Friday, September 7, 2007

Skunk Works Projects

Typically, Zango's product development lifecycle starts with Product Managers who help to specify the product and prioritize work around it; and then the actual programming and feature creation happens in Development. This is fairly typical – nothing particularly interesting here. However, it's a fact of life – and a fact worth celebrating – that not all great ideas need to get their start in Product Management. Sometimes, folks in Dev (or who have development skills) have ideas for products that they like to play around with. We call those projects "Skunk Works Projects", after the famous Lockheed Martin Advanced Development group.

We like skunk works projects, and want to encourage developers to work on them, as they see fit, without a great deal of centralized control. It's a great way to foster innovation, and shortcut the bureaucracy that's inherent in developing products in a large, distributed organization (that is nevertheless consistently short on resources). However, before a developer spends his next six weekends working out his latest bright idea, we've instituted these guidelines for them to consider – and I thought the guidelines were worth sharing.

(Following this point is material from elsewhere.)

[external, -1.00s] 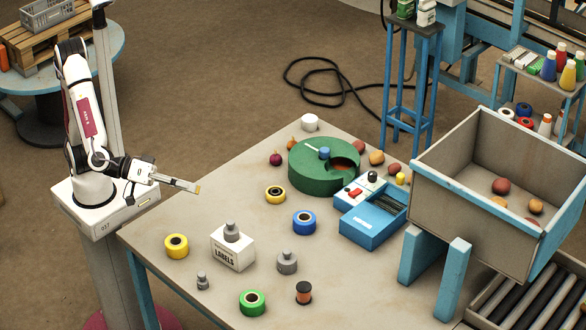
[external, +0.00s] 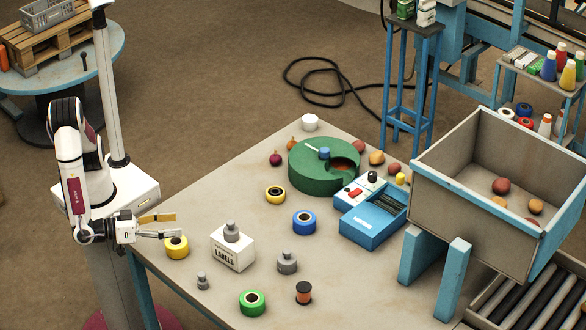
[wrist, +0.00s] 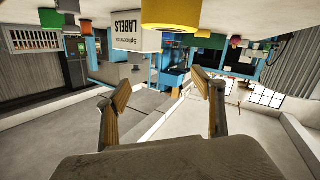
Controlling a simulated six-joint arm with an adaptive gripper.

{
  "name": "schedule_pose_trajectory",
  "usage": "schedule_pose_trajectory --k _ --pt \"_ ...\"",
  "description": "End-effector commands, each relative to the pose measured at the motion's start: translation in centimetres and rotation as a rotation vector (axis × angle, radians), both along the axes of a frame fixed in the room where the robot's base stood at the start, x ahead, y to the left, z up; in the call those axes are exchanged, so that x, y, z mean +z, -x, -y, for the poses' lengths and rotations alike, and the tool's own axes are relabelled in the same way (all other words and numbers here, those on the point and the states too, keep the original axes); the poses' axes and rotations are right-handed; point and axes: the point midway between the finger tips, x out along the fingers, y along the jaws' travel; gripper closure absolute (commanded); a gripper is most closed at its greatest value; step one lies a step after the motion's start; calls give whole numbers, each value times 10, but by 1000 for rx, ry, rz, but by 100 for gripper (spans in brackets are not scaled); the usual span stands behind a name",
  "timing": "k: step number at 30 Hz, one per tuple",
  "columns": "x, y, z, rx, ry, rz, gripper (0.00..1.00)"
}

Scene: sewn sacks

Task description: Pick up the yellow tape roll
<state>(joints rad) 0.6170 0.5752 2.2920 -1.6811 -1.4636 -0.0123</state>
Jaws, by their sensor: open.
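A yellow tape roll (external: 177,252) with a dark core lies flat near the table's left edge. A second yellow roll (external: 275,199) lies farther back, in front of the green drum. My gripper (external: 177,226) is open and empty, its fingers pointing right. In the external view the fingertips show just above the near yellow roll; I cannot tell the exact gap. The wrist view appears upside down; a yellow roll (wrist: 170,16) shows at its top edge, beyond the two spread fingers (wrist: 160,84), with nothing between them.
A white LABELS box (external: 232,251) with a grey weight on top stands right of the near roll. Blue roll (external: 304,222), green roll (external: 252,303), grey weights and a copper spool (external: 303,293) lie around. Green drum (external: 310,175) and large bin (external: 465,190) stand farther off.

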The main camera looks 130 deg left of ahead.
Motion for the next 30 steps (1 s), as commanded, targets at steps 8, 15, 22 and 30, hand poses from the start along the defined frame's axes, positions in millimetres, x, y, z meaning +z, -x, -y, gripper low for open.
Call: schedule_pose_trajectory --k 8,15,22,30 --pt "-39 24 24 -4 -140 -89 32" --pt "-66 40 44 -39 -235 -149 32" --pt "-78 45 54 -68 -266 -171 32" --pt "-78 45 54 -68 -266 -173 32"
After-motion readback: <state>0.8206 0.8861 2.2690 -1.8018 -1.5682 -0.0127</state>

  • It's a little flexible how much regular work time you can/should spend on skunk works projects. But the hard-and-fast rule is that skunk works projects can't delay regular SDLC'd projects. If existing, project-managed, product-managed work requires overtime to meet the date you've committed to, your skunk works project has to go on hold.
  • If you're smart, you'll check with your friendly neighborhood product manager before spending a bunch of time on an idea. You don't have to – we're talking about skunk works projects here – but product managers generally have a good feel for what sort of ideas are perfect, which ones are interesting but just won't fit into our schedule anytime soon, and which just don't make sense. So why not spend time brainstorming and building trust with your key allies?
  • Before you introduce your idea to folks beyond the initial developers/brainstormers, show it to Product first. You don't want your idea shot down in a room full of twenty people: give Product the chance to give feedback on it first, in a smaller setting.
  • Be ready for disappointment. For a variety of different reasons, most skunk works ideas don't make it all the way through to a released product. They can still be valuable, whether as a learning experience for yourself, or to get people thinking, or what-have-you: but just because you really like the idea doesn't mean that it's the right thing for the company to spend the resources required to turn it into a production-ready system or a market-ready product.
  • No skunkworks project gets rolled out without eventually getting turned over to Product Management. And once that happens, you become a stakeholder just like everyone else. Eventually your babies grow up and move out on their own.
  • Your vision for your project might not be what Product Management eventually does with it. Feel free to whine and complain about this – but also be ready to suck it up and deal with it.